Un premier personnage surgit alors : Syméon. Luc l’introduit comme un homme juste et religieux, représentant de l’Israël fidèle qui, en se conformant à la loi, attend la « consolation » annoncée par le prophète Isaïe (40,1 ; 49,13 ; 52,9). Cette consolation sera le fruit de la venue d’un sauveur, le « messie du Seigneur » dont les prophètes ont parlé sous l’inspiration de l’Esprit saint. Or, ce même Esprit a révélé à Syméon qu’il serait témoin de l’arrivée de ce « Consolateur », et il le pousse à se rendre au temple au moment les parents de Jésus s’y trouvent avec l’enfant. L’Esprit qui a inspiré les prophètes de l’Ancien Testament l’atteste ici par la bouche de Syméon : cet enfant apporte aux nations le salut que Dieu leur destine depuis qu’il a appelé Abraham à quitter son pays. Ce sauveur est la lumière qui va éclairer les ténèbres des païens et d’Israël, tout en manifestant la « gloire » de ce peuple particulier, autrement dit l’importance singulière qui est la sienne, puisque c’est au sein de son histoire que Dieu a patiemment préparé le salut de tous.

Mais des prophètes comme Isaïe ou Jérémie l’évoquent aussi : le salut apporté par le messie ne se fera pas sans mal, de même que la libération du peuple esclave par Moïse n’a été une sinécure pour personne, comme le raconte le récit d’Exode 1–15. La présence du libérateur provoquera crise, remise en question, bouleversement même.
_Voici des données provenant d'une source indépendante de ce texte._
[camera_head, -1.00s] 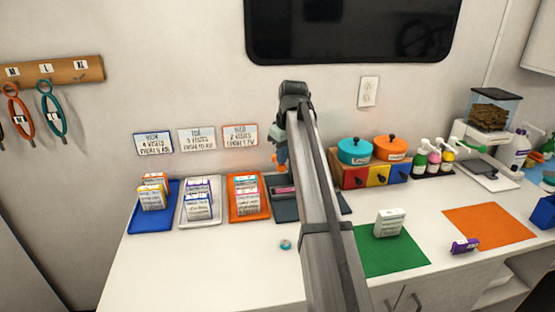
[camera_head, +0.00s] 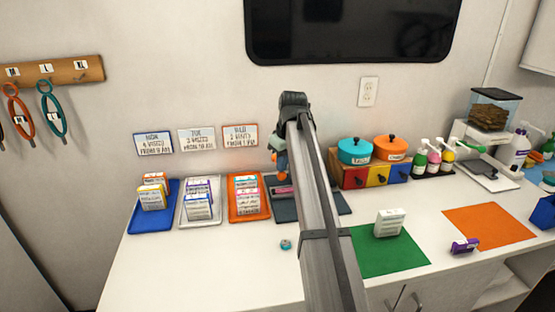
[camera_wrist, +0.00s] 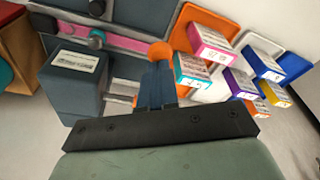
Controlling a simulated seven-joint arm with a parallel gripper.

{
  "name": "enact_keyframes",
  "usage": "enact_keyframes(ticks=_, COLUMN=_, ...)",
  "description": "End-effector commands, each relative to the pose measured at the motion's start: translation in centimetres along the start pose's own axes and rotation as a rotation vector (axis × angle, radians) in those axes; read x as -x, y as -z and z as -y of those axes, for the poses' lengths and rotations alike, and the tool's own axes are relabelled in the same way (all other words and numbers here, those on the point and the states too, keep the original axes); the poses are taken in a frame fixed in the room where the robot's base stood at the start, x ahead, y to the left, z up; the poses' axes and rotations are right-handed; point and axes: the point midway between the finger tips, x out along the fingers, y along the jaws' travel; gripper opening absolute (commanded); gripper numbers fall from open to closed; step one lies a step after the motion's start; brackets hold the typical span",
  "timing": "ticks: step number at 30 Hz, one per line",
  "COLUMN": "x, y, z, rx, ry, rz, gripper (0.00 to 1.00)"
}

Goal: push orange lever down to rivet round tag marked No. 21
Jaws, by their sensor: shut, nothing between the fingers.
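My gripper (camera_head: 279,142) is shut and empty, above the dark grey tool mat at the back of the counter. In the wrist view its dark blue fingers (camera_wrist: 156,84) are together, with their tips at the orange knob (camera_wrist: 160,52) of the lever. I cannot tell whether they touch it. The arm hides most of the rivet tool in the head view. The wrist view shows a dark grey block (camera_wrist: 78,62) with a white label, a pink strip (camera_wrist: 125,41) and a small teal round piece (camera_wrist: 97,39). A small teal disc (camera_head: 286,244) lies on the white counter; no number is readable.
Blue (camera_head: 134,222), white (camera_head: 187,221) and orange (camera_head: 236,216) trays hold upright cards to the left. Drawers with teal and orange pots (camera_head: 391,147) stand to the right. A green mat (camera_head: 375,262) bears a white box (camera_head: 389,222). The front left counter is clear.

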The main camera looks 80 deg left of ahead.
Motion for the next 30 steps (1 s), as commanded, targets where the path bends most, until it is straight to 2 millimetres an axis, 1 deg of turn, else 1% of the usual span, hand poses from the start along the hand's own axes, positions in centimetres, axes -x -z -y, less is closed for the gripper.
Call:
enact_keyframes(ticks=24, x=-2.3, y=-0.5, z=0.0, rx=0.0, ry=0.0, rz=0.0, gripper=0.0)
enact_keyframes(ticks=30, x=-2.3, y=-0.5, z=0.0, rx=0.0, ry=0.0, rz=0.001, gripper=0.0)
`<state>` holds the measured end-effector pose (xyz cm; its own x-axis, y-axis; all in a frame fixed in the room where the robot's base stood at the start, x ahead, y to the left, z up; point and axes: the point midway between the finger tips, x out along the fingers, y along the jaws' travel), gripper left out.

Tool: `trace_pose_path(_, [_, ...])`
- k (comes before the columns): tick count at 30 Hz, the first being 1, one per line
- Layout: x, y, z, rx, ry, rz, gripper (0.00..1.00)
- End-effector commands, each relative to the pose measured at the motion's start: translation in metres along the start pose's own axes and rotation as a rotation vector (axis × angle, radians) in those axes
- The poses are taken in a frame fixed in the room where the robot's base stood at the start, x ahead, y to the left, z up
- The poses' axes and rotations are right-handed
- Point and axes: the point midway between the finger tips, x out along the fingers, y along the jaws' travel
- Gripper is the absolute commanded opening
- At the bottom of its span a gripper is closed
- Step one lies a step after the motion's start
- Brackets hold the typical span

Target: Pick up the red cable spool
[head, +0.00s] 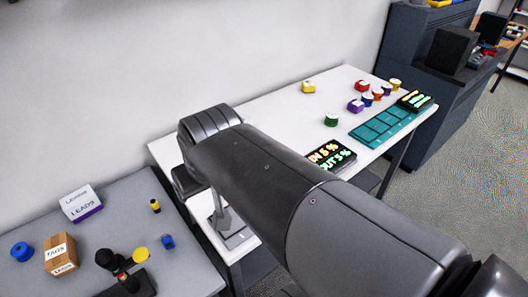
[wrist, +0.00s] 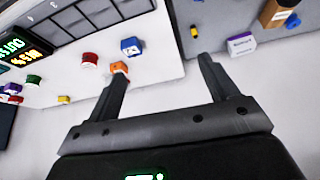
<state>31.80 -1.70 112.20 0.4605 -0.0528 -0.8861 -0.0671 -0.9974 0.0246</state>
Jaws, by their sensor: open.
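A red spool with a pale top (wrist: 90,60) stands on the white table in the wrist view, left of my gripper and apart from it. An orange spool (wrist: 119,67) and a blue piece with a white label (wrist: 130,46) stand close to its right. My arm seems to hide these three in the head view. My gripper (wrist: 163,66) is open, with nothing between its fingers. Another red piece with a pale top (head: 361,86) sits farther along the table in the head view; I cannot tell whether it is a spool.
A green spool (head: 331,119), a yellow piece (head: 308,87) and a purple piece (head: 355,105) stand on the white table. A teal compartment tray (head: 372,133) and lit displays (head: 331,155) lie at its front. A grey table (head: 185,262) holds boxes and small items.

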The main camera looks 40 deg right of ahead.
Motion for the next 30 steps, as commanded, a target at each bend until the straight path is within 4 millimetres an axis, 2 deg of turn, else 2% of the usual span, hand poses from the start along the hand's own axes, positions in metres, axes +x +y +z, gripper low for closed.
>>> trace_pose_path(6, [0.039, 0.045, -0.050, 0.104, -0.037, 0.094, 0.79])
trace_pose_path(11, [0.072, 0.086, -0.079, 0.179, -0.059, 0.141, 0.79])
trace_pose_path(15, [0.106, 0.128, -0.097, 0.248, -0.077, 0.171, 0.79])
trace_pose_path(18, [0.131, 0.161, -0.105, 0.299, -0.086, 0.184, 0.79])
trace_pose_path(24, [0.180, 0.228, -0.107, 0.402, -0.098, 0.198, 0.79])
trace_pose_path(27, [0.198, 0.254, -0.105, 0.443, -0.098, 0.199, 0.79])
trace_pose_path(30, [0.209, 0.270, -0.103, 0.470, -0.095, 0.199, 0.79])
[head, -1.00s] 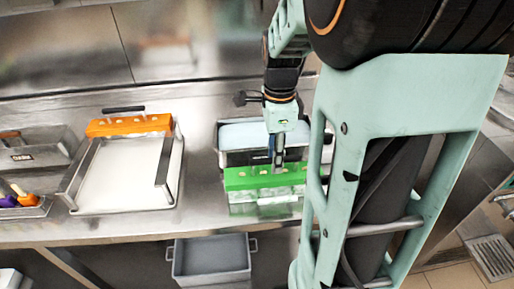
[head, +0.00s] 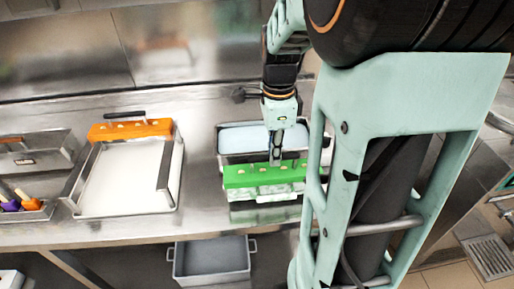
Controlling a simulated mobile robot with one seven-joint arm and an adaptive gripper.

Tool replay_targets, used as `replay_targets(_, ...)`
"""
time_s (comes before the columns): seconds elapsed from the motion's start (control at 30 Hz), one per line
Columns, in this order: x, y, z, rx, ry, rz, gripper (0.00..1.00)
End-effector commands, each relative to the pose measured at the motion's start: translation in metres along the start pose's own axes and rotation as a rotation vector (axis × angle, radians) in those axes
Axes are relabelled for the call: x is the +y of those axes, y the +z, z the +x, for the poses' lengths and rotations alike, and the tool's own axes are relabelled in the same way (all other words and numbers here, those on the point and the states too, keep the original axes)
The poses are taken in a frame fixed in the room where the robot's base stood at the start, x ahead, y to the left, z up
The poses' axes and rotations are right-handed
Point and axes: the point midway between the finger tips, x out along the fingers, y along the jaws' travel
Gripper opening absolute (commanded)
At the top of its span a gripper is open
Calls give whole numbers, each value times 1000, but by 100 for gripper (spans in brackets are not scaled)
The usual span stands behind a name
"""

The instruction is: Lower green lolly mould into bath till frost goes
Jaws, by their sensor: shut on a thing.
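The green lolly mould (head: 250,177) hangs in front of the bath, its pale frosted lower part (head: 265,192) showing under the green top. My gripper (head: 275,163) is shut on the mould from above, near the middle of its top. The bath (head: 247,135) is a metal tub with pale blue liquid, just behind the mould. The mould overlaps the bath's front side in this view. I cannot tell how high the mould is above the counter. The fingertips are small and partly hidden against the mould.
An orange mould (head: 131,130) sits at the back of a metal-framed tray with a white surface (head: 125,180), left of the bath. A small tray (head: 22,207) with coloured lollies is at far left. A grey tub (head: 211,260) stands below the counter. Bare counter (head: 200,165) lies between tray and bath.

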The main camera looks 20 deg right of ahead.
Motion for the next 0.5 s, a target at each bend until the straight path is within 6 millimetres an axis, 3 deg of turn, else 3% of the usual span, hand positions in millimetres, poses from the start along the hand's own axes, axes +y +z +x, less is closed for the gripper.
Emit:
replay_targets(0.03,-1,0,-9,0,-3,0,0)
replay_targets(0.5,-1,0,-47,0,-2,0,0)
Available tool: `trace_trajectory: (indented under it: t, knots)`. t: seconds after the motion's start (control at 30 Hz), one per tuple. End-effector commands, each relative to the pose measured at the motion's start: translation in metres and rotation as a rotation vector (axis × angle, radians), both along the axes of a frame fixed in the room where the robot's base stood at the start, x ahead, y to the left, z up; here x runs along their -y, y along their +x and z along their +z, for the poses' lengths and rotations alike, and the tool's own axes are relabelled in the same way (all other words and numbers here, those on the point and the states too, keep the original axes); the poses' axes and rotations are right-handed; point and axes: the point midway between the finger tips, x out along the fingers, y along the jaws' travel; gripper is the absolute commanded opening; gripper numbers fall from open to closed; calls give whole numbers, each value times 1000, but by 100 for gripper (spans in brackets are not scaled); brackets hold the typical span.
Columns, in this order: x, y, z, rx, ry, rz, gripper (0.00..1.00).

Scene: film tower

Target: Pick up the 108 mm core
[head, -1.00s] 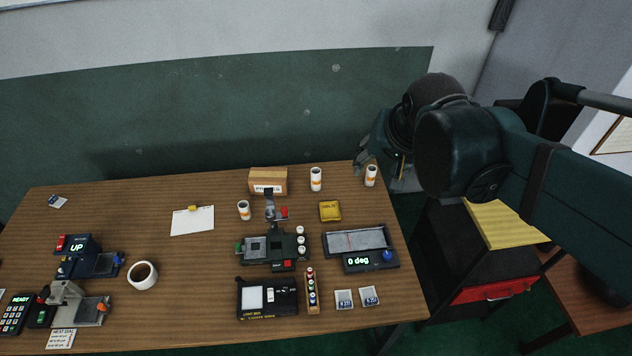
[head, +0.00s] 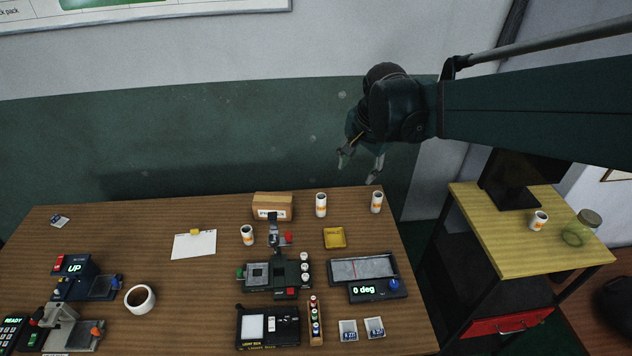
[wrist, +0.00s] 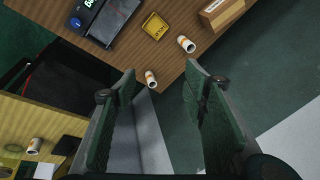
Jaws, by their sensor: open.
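Several white cylinders with orange labels look like the cores; their sizes cannot be read. A tall core (head: 321,205) stands at the back of the wooden table, with another core (head: 377,201) near its back right corner. A shorter core (head: 247,235) stands to their left, and one more core (head: 540,221) is on the yellow side table. My gripper (head: 360,168) is open and empty, above and behind the back right corner. In the wrist view, the corner core (wrist: 150,79) appears between the open fingers (wrist: 160,72), at a distance; the tall core (wrist: 186,44) is just beyond.
A cardboard box (head: 272,207) sits left of the tall core, and a yellow tray (head: 334,238) lies in front. A device reading 0 deg (head: 365,278) stands front right. A glass jar (head: 580,228) and a dark monitor (head: 512,182) are on the side table (head: 490,228).

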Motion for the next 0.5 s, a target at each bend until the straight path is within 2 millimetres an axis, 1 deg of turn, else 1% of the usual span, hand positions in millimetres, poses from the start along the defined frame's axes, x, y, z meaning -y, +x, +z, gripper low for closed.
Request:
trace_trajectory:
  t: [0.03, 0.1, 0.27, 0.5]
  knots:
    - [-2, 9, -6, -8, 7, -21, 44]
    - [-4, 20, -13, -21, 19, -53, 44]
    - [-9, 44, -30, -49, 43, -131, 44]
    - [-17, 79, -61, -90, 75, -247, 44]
Face à lui, les gens dévoileront ce qui les anime intérieurement : beaucoup tomberont de leur piédestal (« Il renverse les puissants… ») tandis que d’autres relèveront la tête (« il élève les humbles et comble de biens ceux qui ont faim »). Ainsi, dans une ligne clairement ébauchée par l’Ancien Testament, Luc anticipe de manière voilée l’opposition que Jésus rencontrera au cours de sa vie, mais aussi la libération qu’il apportera à beaucoup. Syméon le dit en s’adressant à « Mariam, la mère » de l’enfant. Car elle-même aura à souffrir à cause de son fils. Plus loin Luc racontera : un jour où « sa mère et ses frères » arrivent pour le voir, Jésus répond sèchement à celui qui l’en informe : « Ma mère et mes frères, ce sont ceux qui écoutent la parole de Dieu et la mettent en œuvre » (Luc 8,19-21). C’est l’unique passage de l’évangile de Luc où il sera question de la mère de Jésus après les pages consacrées à l’enfance (Luc 1–2) : le transpercement de son âme n’est donc peut-être pas une allusion à la Passion, comme on le dit souvent.

Après Syméon, Anne fille de Phanouel, « Face-de Dieu ». Après un homme, une femme. Après un juste, une prophétesse. Après celui qui vient au temple, celle dont le veuvage et le grand âge lui permettent de ne pas s’en éloigner. Après l’homme inspiré par l’Esprit, la femme qui ne cesse de rendre un culte comme Israël l’a fait au long des âges. Cette figure complète, pour ainsi dire, la représentation du peuple fidèle de l’ancienne alliance qui chante toute sa reconnaissance au dieu parce qu’il a enfin réalisé ce qu’il a promis par la voix des prophètes : libérer Jérusalem qui, ici, figure le peuple de l’alliance, comme en Isaïe 52,9.

Tous les éléments importants de ce passage visent donc dans une même direction : enraciner Jésus dans le « monde » de la première alliance. Sa Loi, ses rites, son temple, ses prophètes inspirés par l’Esprit, son peuple dévoué à son dieu dans le culte et dans l’annonce de sa fidélité sans faille, son attente de la délivrance d’Israël et d’un salut universel, son exigence de vérité même si elle doit déranger. Il anticipe aussi l’itinéraire de Jésus : sa grande montée vers Jérusalem où il sera consacré au Seigneur par sa mort, la présence agissante de l’Esprit saint (Luc 3,22 ; 4,1.14.18 ; 10,21 ; 12,10), la messianité de Jésus, son œuvre de discernement des esprits, et la libération révélée à tous.